Everything in the listing should be restated word for word.

----- Given data

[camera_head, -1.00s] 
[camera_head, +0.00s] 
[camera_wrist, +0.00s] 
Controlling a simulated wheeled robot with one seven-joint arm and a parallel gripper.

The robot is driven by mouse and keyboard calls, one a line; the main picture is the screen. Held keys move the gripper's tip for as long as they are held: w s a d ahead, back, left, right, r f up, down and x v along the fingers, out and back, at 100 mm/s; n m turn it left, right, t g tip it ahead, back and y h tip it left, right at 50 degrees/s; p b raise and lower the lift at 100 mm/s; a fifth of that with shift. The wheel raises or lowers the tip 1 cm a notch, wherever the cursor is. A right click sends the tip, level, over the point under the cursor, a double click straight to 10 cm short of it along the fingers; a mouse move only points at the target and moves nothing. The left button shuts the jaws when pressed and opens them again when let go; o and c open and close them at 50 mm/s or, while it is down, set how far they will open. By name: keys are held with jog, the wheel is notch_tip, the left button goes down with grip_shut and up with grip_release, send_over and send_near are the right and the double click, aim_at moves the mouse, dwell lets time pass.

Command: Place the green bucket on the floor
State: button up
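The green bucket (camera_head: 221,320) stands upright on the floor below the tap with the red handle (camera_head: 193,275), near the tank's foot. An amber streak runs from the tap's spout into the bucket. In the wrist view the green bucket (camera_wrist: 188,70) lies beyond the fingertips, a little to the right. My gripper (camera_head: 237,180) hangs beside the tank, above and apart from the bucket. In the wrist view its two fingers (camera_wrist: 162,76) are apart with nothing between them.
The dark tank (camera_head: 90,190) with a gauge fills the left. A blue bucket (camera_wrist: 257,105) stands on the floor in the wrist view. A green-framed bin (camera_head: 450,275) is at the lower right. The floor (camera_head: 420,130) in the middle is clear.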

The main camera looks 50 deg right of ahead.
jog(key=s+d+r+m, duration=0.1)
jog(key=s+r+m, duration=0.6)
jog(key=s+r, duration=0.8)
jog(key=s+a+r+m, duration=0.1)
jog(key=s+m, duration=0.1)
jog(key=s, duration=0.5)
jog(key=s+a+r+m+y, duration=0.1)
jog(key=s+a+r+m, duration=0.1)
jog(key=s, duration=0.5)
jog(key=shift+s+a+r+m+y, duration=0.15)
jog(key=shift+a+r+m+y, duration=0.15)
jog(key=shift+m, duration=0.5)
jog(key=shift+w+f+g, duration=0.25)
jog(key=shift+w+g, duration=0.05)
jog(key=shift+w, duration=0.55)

----------

- Exercise response:
[camera_head, -1.00s] 
[camera_head, +0.00s] 
[camera_wrist, +0.00s] 
Controlling a simulated wheeled robot with one seven-joint arm and a parallel gripper.

The robot is driven by mouse and keyboard calls, one a line; the main picture is the screen. Held keys move the gripper's tip for as long as they are held: w s a d ahead, back, left, right, r f up, down and x v along the fingers, out and back, at 100 mm/s; n m turn it left, right, t g tip it ahead, back and y h tip it left, right at 50 degrees/s; p b raise and lower the lift at 100 mm/s; a fifth of that with shift. The wheel raises or lowers the tip 1 cm a notch, wherever the cursor is. A right click sends the tip, level, over the point under the cursor, a double click straight to 10 cm short of it along the fingers; a mouse move only points at the target and moves nothing. The left button shuts the jaws when pressed and opens them again when let go; o and c open and close them at 50 mm/s or, while it is down, set how far they will open. By name: keys are held with jog, the wheel is notch_tip, the left button goes down with grip_shut and up with grip_release, send_over and send_near are the right and the double click, aim_at moves the mouse, dwell lets time pass.

Command: Place the green bucket on the floor
State: button up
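The green bucket (camera_head: 221,320) stands upright on the floor below the tap with the red handle (camera_head: 193,275), near the tank's foot. An amber streak runs from the tap's spout into the bucket. In the wrist view the green bucket (camera_wrist: 188,70) lies beyond the fingertips, a little to the right. My gripper (camera_head: 237,180) hangs beside the tank, above and apart from the bucket. In the wrist view its two fingers (camera_wrist: 162,76) are apart with nothing between them.
The dark tank (camera_head: 90,190) with a gauge fills the left. A blue bucket (camera_wrist: 257,105) stands on the floor in the wrist view. A green-framed bin (camera_head: 450,275) is at the lower right. The floor (camera_head: 420,130) in the middle is clear.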

The main camera looks 50 deg right of ahead.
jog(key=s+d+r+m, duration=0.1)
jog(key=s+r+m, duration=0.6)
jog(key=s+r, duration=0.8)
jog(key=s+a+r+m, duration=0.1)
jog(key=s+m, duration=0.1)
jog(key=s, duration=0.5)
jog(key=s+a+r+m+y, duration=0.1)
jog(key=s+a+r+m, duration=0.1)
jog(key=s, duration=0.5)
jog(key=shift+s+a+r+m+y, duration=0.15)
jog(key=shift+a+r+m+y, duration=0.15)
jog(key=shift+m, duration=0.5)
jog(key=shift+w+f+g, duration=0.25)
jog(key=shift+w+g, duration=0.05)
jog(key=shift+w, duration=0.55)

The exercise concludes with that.